もちろん自分たちのコアなユーザーさんたちが忙しい毎日を過ごしていることは認識しているつもりでいました。しかし、目の前のユーザーさんから聞くリアルな生活とタイムスケジュールは、自分の想像を超えた忙しい毎日を過ごしていることに本当に驚きました。それと同時に、この目の前にいるユーザーさんに自分たちのプロダクトによって、ほんの少しだけでも”便利だな” と実感してもらえるようなものを作りたい!と。その人が抱えている課題を自分事としてより身近に感じることができたのです。
ペルソナによってできた軸
ユーザーインタビュー後にプロダクトにおけるペルソナを作りました。
今回はインタビューを行ったユーザーさんの中に、サービスとしてコアに価値提供したい像のど真ん中の方がいたこともあり、その方をベースにペルソナを作りました。チーム内でも納得のペルソナです。
自分でも直接話しを聞き、目にしたユーザーさんをベースにペルソナが作られていたこともあり、いつでもそのペルソナを中心に考えることが当たり前になっている自分に少し驚きました。
チーム内で議論が生じた時にも、共有されたペルソナを軸に、常にそのペルソナが何を求めているのかを中心として議論が進みました。
開発作業に入ってしまうと、つい実装のことや構造のことなどプロダクト自体に考えがいきがちです。
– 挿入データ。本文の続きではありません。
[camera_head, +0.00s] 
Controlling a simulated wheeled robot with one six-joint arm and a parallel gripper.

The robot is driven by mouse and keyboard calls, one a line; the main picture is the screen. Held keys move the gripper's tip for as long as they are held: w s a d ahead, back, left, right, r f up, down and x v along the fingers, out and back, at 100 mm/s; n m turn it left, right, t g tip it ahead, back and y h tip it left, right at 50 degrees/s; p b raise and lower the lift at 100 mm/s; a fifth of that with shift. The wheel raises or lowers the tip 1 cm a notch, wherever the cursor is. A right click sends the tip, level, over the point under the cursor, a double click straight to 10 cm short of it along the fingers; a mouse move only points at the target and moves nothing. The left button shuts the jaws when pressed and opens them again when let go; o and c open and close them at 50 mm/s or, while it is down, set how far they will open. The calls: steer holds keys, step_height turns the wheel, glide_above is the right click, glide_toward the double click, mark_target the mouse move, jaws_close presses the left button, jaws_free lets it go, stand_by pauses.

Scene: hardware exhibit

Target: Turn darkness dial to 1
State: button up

書いている仕様やコードの先にペルソナを思い浮かべることができると、本来あるべき姿が自ずと見えてきました。
ストーリーベースでの視野を持ち得た
ユーザーインタビューのデータを基にペルソナを固めた上で、下記のような時間軸に沿ったストーリーボードを作成しました。
1日のユーザーの行動の中でどんなインタラクションがあるのかを視覚化しています。 そのプロダクトがいつ、どこで、どのくらい、なにを目的として利用されるかを俯瞰して見ることができます。
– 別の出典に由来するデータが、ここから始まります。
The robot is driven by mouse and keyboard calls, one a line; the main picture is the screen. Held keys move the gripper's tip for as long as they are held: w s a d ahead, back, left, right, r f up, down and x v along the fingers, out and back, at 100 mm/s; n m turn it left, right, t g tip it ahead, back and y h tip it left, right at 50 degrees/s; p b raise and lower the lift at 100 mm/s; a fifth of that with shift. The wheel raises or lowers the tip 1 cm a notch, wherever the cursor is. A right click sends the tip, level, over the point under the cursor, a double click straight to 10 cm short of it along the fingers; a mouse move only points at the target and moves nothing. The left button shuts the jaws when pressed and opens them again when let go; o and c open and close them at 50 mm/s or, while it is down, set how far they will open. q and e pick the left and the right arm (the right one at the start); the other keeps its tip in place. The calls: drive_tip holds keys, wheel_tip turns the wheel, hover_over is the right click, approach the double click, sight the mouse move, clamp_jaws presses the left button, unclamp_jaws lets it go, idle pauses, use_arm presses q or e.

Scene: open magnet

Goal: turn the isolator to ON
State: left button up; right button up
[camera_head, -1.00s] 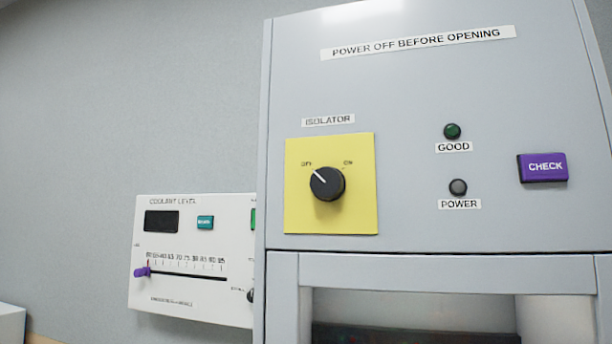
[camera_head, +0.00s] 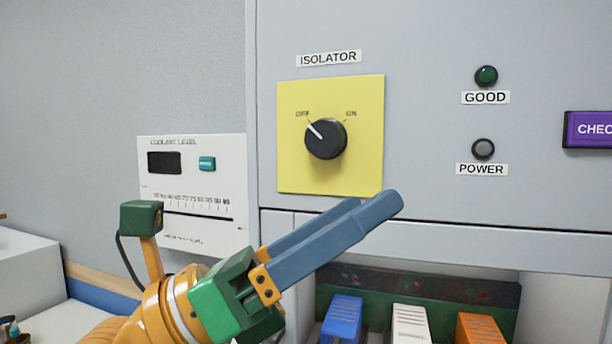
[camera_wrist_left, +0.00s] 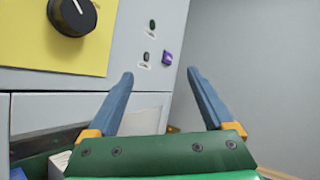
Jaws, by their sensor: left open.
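The isolator is a round black knob (camera_head: 326,139) on a yellow plate (camera_head: 298,176) on the grey cabinet front. Its white pointer line aims up-left at the OFF mark. The knob also shows at the top left of the left wrist view (camera_wrist_left: 72,15). My left gripper (camera_head: 380,212) is open and empty, with its blue fingers below and slightly right of the knob in the head view, apart from it. In the left wrist view the two fingers (camera_wrist_left: 160,76) stand wide apart, with the knob outside them to the left. My right gripper is not in view.
A dark green GOOD lamp (camera_head: 486,76), a grey POWER lamp (camera_head: 483,149) and a purple CHECK button (camera_head: 590,129) are right of the knob. A white coolant panel (camera_head: 190,228) is left. Blue, white and orange blocks (camera_head: 410,325) sit in the opening below.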

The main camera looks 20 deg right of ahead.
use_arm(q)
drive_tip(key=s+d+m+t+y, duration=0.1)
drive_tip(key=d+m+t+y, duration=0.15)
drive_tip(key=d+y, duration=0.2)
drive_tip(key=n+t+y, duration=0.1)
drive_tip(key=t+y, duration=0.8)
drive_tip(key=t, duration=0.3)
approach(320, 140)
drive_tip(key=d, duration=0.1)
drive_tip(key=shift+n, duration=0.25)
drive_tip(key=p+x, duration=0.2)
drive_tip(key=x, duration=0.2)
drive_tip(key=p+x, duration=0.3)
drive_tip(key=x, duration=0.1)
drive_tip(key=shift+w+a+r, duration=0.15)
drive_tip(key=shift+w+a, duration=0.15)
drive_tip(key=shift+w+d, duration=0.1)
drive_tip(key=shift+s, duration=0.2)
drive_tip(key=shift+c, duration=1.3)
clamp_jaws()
これを作っていて感じたのは、1日の中で使ってもらえるタイミングなんて本当に数回しかないんだという焦りと共に、ユーザーとの1回1回の接点を本当に全力で臨みたいと思いました。
また、エンジニアとしては開発をしていると、画面単位や機能単位での実装になるため、そこにフォーカスした狭い視野になりがちです。それがストーリーベースで捉えた視点を持つことからスタートしたことにより、単一画面だとしてもその画面がどんな場面で、どのように利用されるか、常に全体で把握するように自然と矯正されていることに気づかされました。 これは仕様面でディレクターやデザイナーと意見に相違が生じた場面でも、俯瞰した視野から意見を交わすことができ、比較的スムーズなコミュニケーションを行うことができました。
まとめ
今回は、私が0ベースのサービス開発の中で、エンジニア視点で得られたことをまとめてみました。 0からの開発に入ることは不慣れなことも多く、チームのメンバーには常に助けてもらってきました。 ただエンジニアだからこそ感じることができたこと、貢献できたことがありました。
少し領域を広げて、プロダクトを別の視点から見ることで、日々の開発に役立つものも多くありました。よりユーザーに価値を提供したいと考えるエンジニアの方は、ぜひ直接ユーザーに触れ視野を広げてみてください。